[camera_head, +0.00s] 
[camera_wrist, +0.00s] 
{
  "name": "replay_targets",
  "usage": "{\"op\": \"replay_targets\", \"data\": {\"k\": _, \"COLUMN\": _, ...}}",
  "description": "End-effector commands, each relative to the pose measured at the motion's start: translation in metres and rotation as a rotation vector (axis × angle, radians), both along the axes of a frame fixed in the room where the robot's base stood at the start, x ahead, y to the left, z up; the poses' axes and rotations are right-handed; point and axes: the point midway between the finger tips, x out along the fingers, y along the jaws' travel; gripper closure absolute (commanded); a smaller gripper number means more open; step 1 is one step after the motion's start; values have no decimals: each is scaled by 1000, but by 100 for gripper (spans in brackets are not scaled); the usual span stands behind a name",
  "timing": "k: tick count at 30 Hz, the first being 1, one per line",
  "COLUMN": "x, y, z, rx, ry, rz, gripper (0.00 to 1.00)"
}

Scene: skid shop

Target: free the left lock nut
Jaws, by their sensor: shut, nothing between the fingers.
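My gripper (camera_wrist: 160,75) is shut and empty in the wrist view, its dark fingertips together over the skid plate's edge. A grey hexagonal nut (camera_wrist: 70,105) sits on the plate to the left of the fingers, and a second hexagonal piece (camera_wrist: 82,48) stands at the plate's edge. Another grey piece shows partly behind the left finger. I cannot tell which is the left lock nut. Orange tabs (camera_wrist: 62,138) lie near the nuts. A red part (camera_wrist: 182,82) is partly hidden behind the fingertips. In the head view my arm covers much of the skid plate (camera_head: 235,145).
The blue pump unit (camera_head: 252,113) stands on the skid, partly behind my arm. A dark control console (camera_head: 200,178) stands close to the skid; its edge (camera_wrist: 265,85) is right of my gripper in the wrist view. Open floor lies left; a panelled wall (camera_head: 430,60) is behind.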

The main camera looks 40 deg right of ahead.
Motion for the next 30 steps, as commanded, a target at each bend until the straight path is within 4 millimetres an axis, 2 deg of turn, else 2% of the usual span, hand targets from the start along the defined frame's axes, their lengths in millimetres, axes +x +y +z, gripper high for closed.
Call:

AIM OF THE TASK:
Copy out the whole listing exactly.

RESULT OF THIS TASK:
[camera_head, +0.00s] 
[camera_wrist, +0.00s] 
{
  "name": "replay_targets",
  "usage": "{\"op\": \"replay_targets\", \"data\": {\"k\": _, \"COLUMN\": _, ...}}",
  "description": "End-effector commands, each relative to the pose measured at the motion's start: translation in metres and rotation as a rotation vector (axis × angle, radians), both along the axes of a frame fixed in the room where the robot's base stood at the start, x ahead, y to the left, z up; the poses' axes and rotations are right-handed; point and axes: the point midway between the finger tips, x out along the fingers, y along the jaws' travel; gripper closure absolute (commanded); a smaller gripper number means more open; step 1 is one step after the motion's start; values have no decimals: each is scaled by 1000, but by 100 for gripper (spans in brackets are not scaled); the usual span stands behind a name",
  "timing": "k: tick count at 30 Hz, the first being 1, one per line",
  "COLUMN": "x, y, z, rx, ry, rz, gripper (0.00 to 1.00)"
}

Scene: skid shop

Target: free the left lock nut
Jaws, by their sensor: shut, nothing between the fingers.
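My gripper (camera_wrist: 160,75) is shut and empty in the wrist view, its dark fingertips together over the skid plate's edge. A grey hexagonal nut (camera_wrist: 70,105) sits on the plate to the left of the fingers, and a second hexagonal piece (camera_wrist: 82,48) stands at the plate's edge. Another grey piece shows partly behind the left finger. I cannot tell which is the left lock nut. Orange tabs (camera_wrist: 62,138) lie near the nuts. A red part (camera_wrist: 182,82) is partly hidden behind the fingertips. In the head view my arm covers much of the skid plate (camera_head: 235,145).
The blue pump unit (camera_head: 252,113) stands on the skid, partly behind my arm. A dark control console (camera_head: 200,178) stands close to the skid; its edge (camera_wrist: 265,85) is right of my gripper in the wrist view. Open floor lies left; a panelled wall (camera_head: 430,60) is behind.

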The main camera looks 40 deg right of ahead.
Motion for the next 30 steps, as commanded, a target at each bend until the straight path is within 4 millimetres an axis, 2 deg of turn, else 2% of the usual span, hand targets from the start along the defined frame's axes, their lengths in millimetres, axes +x +y +z, gripper high for closed.
Call:

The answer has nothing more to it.